Blatter issues "conspiracy" denial


FIFA president Sepp Blatter today issued a statement denying there was any conspiracy to keep South Korea in the World Cup.

The idea of a conspiracy theory favouring the co-hosts has gathered momentum since Korea put both Italy and Spain out of the tournament in extremely controversial fashion.

But Blatter's statement read: "Ongoing rumours require me to reiterate the following - 1 - The final of the 2002 FIFA World Cup Korea Japan will be held in Yokohama on 30th June at 8pm (local time), as per the match schedule.

"2 - Any allegations of a conspiracy in favour of Korea Republic are dismissed in their entirety."

The remarkable step to release a statement publicly denying the stories shows how high feelings have been running since the shock exits of Spain and Italy.

In the second round, Korea beat Italy with a golden goal after the Azzurri had an extra-time effort disallowed and Francesco Totti sent off.
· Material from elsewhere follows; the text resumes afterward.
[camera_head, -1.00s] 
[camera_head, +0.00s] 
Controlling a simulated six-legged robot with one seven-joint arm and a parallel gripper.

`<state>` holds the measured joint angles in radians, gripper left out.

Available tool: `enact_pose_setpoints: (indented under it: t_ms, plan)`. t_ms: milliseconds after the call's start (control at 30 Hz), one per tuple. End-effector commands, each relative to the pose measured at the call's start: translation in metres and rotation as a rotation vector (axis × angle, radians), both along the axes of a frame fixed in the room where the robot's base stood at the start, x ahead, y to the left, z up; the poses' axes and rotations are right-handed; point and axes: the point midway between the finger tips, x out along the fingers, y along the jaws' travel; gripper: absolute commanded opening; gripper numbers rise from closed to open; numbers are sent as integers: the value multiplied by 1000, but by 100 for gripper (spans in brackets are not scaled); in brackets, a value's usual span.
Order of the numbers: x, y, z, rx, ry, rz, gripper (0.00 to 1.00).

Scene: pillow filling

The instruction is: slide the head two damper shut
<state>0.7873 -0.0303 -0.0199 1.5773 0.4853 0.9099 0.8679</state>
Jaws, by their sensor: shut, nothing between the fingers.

Korea triumphed against Spain on Saturday in a penalty shoot-out, but not before the Spaniards had two goals ruled out in the quarter-final clash.

On the second effort, replays clearly showed the ball had not gone out before it was crossed for Fernando Morientes to head home what would have been a golden goal.

There have been a string of controversial refereeing decisions during the tournament, but the fact they have favoured the co-hosts so much have set tongues wagging.

Blatter's statement would appear to be an attempt to draw a line under the matter.